[begin INPUT FOR THIS TASK]

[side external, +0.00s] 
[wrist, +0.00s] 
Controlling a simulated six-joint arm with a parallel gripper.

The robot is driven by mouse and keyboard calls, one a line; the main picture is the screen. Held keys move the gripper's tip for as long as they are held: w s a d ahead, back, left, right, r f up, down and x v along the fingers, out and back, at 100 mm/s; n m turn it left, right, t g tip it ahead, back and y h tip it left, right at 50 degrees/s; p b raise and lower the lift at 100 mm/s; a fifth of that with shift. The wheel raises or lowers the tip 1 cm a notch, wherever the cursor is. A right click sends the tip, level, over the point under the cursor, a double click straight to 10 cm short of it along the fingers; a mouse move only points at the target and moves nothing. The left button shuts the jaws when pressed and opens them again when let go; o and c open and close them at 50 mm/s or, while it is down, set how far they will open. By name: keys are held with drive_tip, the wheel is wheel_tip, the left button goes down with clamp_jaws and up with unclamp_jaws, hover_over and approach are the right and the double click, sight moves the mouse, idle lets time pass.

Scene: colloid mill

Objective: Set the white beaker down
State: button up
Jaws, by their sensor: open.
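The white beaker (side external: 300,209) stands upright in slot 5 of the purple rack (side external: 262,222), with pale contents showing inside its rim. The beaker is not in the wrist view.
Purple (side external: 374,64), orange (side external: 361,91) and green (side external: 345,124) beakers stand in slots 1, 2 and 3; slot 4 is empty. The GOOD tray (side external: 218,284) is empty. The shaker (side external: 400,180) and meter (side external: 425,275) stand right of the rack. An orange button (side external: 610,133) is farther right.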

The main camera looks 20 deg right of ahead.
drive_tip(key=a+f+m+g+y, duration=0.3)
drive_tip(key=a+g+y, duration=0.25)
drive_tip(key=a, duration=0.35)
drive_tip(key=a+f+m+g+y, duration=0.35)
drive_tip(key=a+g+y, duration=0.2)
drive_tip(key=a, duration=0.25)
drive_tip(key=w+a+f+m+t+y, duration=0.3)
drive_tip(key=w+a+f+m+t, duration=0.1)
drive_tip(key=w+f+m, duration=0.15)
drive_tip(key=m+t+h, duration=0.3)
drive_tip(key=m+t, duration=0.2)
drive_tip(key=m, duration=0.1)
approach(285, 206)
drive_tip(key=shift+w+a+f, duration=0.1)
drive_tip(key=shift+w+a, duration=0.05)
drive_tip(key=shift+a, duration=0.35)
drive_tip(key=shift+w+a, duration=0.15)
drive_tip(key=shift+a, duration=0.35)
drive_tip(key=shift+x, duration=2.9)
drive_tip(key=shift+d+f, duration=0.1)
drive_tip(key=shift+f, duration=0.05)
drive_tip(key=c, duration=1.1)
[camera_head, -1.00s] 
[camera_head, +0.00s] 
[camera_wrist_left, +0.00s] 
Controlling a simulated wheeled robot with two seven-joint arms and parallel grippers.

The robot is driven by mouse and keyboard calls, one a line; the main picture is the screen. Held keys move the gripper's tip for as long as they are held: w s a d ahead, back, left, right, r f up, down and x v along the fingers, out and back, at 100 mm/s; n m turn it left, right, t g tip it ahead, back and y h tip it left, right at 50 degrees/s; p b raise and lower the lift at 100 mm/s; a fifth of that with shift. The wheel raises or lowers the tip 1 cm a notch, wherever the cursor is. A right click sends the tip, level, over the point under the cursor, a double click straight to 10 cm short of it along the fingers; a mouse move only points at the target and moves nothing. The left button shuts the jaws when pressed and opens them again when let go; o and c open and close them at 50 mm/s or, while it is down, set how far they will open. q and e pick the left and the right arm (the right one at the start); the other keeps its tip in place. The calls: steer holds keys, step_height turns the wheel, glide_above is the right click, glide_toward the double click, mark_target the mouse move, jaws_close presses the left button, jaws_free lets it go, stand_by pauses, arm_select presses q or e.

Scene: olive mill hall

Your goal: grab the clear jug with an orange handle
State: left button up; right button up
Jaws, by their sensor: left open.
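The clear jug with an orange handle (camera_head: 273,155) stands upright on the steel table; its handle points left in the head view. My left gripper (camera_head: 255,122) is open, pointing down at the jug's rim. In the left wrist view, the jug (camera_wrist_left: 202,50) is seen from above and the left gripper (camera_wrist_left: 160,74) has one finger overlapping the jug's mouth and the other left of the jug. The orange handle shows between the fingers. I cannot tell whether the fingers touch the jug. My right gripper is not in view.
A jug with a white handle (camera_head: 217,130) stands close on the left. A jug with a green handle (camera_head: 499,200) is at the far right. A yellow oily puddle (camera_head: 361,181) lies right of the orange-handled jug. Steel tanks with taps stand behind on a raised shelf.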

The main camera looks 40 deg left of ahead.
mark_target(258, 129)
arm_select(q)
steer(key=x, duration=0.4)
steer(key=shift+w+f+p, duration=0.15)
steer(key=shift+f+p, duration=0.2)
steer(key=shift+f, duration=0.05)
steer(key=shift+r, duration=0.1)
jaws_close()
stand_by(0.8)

[end INPUT FOR THIS TASK]

* INSTRUCTION *
Restate each entry exactly, skipping none.

* TASK SOLUTION *
[side external, +0.00s] 
[wrist, +0.00s] 
Controlling a simulated six-joint arm with a parallel gripper.

The robot is driven by mouse and keyboard calls, one a line; the main picture is the screen. Held keys move the gripper's tip for as long as they are held: w s a d ahead, back, left, right, r f up, down and x v along the fingers, out and back, at 100 mm/s; n m turn it left, right, t g tip it ahead, back and y h tip it left, right at 50 degrees/s; p b raise and lower the lift at 100 mm/s; a fifth of that with shift. The wheel raises or lowers the tip 1 cm a notch, wherever the cursor is. A right click sends the tip, level, over the point under the cursor, a double click straight to 10 cm short of it along the fingers; a mouse move only points at the target and moves nothing. The left button shuts the jaws when pressed and opens them again when let go; o and c open and close them at 50 mm/s or, while it is down, set how far they will open. By name: keys are held with drive_tip, the wheel is wheel_tip, the left button goes down with clamp_jaws and up with unclamp_jaws, hover_over and approach are the right and the double click, sight moves the mouse, idle lets time pass.

Scene: colloid mill

Objective: Set the white beaker down
State: button up
Jaws, by their sensor: open.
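The white beaker (side external: 300,209) stands upright in slot 5 of the purple rack (side external: 262,222), with pale contents showing inside its rim. The beaker is not in the wrist view.
Purple (side external: 374,64), orange (side external: 361,91) and green (side external: 345,124) beakers stand in slots 1, 2 and 3; slot 4 is empty. The GOOD tray (side external: 218,284) is empty. The shaker (side external: 400,180) and meter (side external: 425,275) stand right of the rack. An orange button (side external: 610,133) is farther right.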

The main camera looks 20 deg right of ahead.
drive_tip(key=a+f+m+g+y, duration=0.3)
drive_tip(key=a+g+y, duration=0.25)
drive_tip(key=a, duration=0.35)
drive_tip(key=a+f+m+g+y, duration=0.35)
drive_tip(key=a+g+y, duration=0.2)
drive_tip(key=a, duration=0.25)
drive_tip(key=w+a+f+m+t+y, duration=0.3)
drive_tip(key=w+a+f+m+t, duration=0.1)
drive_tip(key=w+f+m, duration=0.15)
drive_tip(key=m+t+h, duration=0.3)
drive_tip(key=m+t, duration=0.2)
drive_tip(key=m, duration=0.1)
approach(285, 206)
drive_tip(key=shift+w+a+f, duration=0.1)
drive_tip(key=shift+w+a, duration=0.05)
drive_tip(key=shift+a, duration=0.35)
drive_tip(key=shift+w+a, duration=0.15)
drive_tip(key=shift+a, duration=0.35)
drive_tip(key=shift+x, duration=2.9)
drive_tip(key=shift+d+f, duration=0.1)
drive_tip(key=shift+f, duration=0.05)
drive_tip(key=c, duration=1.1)
[camera_head, -1.00s] 
[camera_head, +0.00s] 
[camera_wrist_left, +0.00s] 
Controlling a simulated wheeled robot with two seven-joint arms and parallel grippers.

The robot is driven by mouse and keyboard calls, one a line; the main picture is the screen. Held keys move the gripper's tip for as long as they are held: w s a d ahead, back, left, right, r f up, down and x v along the fingers, out and back, at 100 mm/s; n m turn it left, right, t g tip it ahead, back and y h tip it left, right at 50 degrees/s; p b raise and lower the lift at 100 mm/s; a fifth of that with shift. The wheel raises or lowers the tip 1 cm a notch, wherever the cursor is. A right click sends the tip, level, over the point under the cursor, a double click straight to 10 cm short of it along the fingers; a mouse move only points at the target and moves nothing. The left button shuts the jaws when pressed and opens them again when let go; o and c open and close them at 50 mm/s or, while it is down, set how far they will open. q and e pick the left and the right arm (the right one at the start); the other keeps its tip in place. The calls: steer holds keys, step_height turns the wheel, glide_above is the right click, glide_toward the double click, mark_target the mouse move, jaws_close presses the left button, jaws_free lets it go, stand_by pauses, arm_select presses q or e.

Scene: olive mill hall

Your goal: grab the clear jug with an orange handle
State: left button up; right button up
Jaws, by their sensor: left open.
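The clear jug with an orange handle (camera_head: 273,155) stands upright on the steel table; its handle points left in the head view. My left gripper (camera_head: 255,122) is open, pointing down at the jug's rim. In the left wrist view, the jug (camera_wrist_left: 202,50) is seen from above and the left gripper (camera_wrist_left: 160,74) has one finger overlapping the jug's mouth and the other left of the jug. The orange handle shows between the fingers. I cannot tell whether the fingers touch the jug. My right gripper is not in view.
A jug with a white handle (camera_head: 217,130) stands close on the left. A jug with a green handle (camera_head: 499,200) is at the far right. A yellow oily puddle (camera_head: 361,181) lies right of the orange-handled jug. Steel tanks with taps stand behind on a raised shelf.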

The main camera looks 40 deg left of ahead.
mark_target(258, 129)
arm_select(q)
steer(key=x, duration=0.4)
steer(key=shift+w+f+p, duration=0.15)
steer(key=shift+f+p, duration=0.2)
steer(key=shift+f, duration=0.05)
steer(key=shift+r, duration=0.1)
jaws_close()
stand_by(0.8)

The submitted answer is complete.